Sin embargo, aquello que ninguna de las exposiciones públicas ponía en discusión es por qué si el conocimiento y prácticas ancestrales en tanto oficialmente definidos como patrimonio intangible se entienden como un derecho humano, en ciertas coyunturas se comprende como terrorista y desafiante, justificando un accionar que viola derechos humanos reconocidos. En enero de 2018, el Ministro de Justicia Germán Garavano señalaba:

“(…) todo el trabajo que viene realizando el INAI y la Secretaría de Derechos humanos en materia de trabajo con los pueblos originarios ya no [es] desde una perspectiva asistencialista sino desde una perspectiva de derechos y ejercicios de derechos.

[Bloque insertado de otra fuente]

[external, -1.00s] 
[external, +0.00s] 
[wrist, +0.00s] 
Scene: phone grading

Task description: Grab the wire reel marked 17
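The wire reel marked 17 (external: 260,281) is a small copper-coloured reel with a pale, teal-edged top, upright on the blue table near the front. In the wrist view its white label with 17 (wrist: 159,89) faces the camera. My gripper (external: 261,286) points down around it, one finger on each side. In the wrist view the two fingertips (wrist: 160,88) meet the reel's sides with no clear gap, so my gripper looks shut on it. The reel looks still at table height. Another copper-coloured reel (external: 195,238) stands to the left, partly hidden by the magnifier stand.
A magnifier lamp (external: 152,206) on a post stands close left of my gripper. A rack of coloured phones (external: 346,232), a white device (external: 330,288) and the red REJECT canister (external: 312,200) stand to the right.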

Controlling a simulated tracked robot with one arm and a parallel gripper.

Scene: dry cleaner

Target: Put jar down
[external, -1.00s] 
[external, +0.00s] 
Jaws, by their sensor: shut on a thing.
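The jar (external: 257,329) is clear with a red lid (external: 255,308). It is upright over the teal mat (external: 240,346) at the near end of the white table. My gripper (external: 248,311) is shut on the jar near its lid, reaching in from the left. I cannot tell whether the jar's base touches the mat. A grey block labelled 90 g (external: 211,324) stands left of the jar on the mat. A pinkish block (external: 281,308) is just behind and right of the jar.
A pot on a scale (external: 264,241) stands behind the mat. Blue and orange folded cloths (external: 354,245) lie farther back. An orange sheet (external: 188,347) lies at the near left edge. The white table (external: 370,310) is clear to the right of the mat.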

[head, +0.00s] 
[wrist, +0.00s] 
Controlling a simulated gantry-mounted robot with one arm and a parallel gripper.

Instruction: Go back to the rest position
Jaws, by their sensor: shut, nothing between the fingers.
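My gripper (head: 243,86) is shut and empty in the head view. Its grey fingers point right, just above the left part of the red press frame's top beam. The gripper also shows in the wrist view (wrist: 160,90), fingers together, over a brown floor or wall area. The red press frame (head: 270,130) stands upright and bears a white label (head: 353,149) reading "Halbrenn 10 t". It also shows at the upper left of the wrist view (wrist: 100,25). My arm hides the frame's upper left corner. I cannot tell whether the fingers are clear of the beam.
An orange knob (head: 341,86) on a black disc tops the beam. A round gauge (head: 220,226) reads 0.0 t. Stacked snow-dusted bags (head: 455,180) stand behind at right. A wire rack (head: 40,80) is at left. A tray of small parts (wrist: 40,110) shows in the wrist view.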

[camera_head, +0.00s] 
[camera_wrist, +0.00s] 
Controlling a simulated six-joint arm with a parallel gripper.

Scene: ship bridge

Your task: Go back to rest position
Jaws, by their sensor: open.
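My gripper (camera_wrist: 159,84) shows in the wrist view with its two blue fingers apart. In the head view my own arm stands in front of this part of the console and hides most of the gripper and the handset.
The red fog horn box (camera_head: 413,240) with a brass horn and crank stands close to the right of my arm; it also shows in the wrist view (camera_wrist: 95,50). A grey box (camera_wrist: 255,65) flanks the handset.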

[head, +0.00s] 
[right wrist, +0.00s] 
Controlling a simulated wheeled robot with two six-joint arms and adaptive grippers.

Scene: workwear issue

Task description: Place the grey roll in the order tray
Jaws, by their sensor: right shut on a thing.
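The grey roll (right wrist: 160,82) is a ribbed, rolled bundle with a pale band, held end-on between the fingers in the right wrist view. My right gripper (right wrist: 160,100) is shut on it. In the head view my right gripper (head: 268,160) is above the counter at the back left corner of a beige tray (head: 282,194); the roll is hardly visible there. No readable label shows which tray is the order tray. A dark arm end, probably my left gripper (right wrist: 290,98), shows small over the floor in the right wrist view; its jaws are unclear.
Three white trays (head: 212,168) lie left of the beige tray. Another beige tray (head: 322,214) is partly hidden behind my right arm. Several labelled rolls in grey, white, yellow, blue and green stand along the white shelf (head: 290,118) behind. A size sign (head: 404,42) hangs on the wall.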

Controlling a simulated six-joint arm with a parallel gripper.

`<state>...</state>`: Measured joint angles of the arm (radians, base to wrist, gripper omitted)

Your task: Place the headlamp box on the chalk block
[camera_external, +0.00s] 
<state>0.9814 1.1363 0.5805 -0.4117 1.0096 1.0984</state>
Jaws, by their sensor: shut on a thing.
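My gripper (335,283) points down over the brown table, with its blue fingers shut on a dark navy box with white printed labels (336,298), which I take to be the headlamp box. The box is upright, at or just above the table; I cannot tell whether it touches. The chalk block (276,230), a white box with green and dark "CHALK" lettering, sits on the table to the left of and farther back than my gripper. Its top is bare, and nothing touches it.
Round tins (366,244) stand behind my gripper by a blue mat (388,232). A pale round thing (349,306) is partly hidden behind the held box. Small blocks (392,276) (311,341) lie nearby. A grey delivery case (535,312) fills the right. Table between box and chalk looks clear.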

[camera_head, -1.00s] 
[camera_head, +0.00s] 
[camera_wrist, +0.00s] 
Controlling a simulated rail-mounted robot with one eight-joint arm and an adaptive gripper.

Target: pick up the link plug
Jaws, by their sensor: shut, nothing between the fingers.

Esto va en línea con todas las acciones que se están haciendo más allá del relevamiento [territorial] que tienen que ver con acceso a justicia, con acceso a la salud, acceso a documentación y al reconocimiento (…) Y el otro tema que también marcamos claramente es que la vía para solucionar estos problemas –en Argentina el Estado tiene claramente una deuda con los pueblos originarios– es el diálogo, es el cumplimiento de la ley y no los hechos de violencia que hemos vivido en el último tiempo” (http://politica3d.com.ar/actualidad/ casa-rosada-el-ministro-de-justicia-germangaravano-y-el-secretario-de-ddhh-claudio-avrujse-reunieron-con-representantes-de-neuquen-rionegro-y-chubut/12 de enero 2018)

Si el patrimonio es un proceso que comunica y actualiza selectivamente prácticas, experiencias, moralidades, emociones, valores configurando sentido de pertenencia, redes de relaciones y jerarquías políticas y sociales, ¿cuál es entonces el tercer efecto que produce esta puesta en escena de una interculturalidad que aprecia ciertos conocimientos bajo la lógica del patrimonio instituido como derecho humano? No cabe duda, como señala Marisol de la Cadena (De la Cadena, Risor y Feldman, 2018), que bajo estos términos patrimoniales nos encontramos frente a la violencia de una hegemonía que vuelve inexistente aquello que no conoce. Pero me importa señalar, en todo caso, que la producción de inexistencias mediante la sobre-exhibición de aquellos patrimonios restituidos y reconocidos como derechos humanos indígenas lavados de sus historias, tensiones y despojos, y escenificados en montajes de espacios de encuentros interculturales o diálogos en convivencia pacífica enmarcadas en derechos humanos, permiten, además, en ciertos contextos, singularizar la represión de las fuerzas de seguridad como eventos “aislados” por parte de poderes que, aun sin decirlo en voz alta, consideran que “el diálogo” no habilita la posibilidad ni el derecho al disenso. Más aun, esa política pendular que se desplaza de una definición del indígena como sujeto de derecho a otra que lo define como amenaza, es parte de un patrón de gobernanza que excluye y quiere evitar que el lenguaje de una diversidad cultural disidente, que opera fuera de los marcos hegemónicos establecidos, se propague a otros procesos de recuperación territorial alterando alteridades reconocidas. Alteridades desafiantes que en su accionar interpelan no sólo a los intereses del capital sino a las propias bases culturales, epistémicas y lógicas coloniales de un ordenamiento fundamentado en propiciar una interculturalidad basada en derechos humanos.

Consideraciones finales

Como sugiere Sousa Santos, el lenguaje de los derechos humanos habilita y puede enlazarse con violencias evaluadas y manejadas de acuerdo con estándares dobles (2002: 67). En un gobierno neoliberal y conservador que precarizó condiciones de vida de sectores vulnerados, profundizó políticas neoextractivistas, reprimió el disenso y celebró la “mano dura”, la noción de “derechos humanos” como política de Estado circuló repetidamente como un continente normativo sin contenido. Es decir, una etiqueta opaca, vaciada, por un lado, de sus historias de discusión y lucha que le dieron sentido en nuestro país; y por otro lado, de las trayectorias, epistemes y concepciones del mundo de los distintos colectivos que se ha pretendido abarcar.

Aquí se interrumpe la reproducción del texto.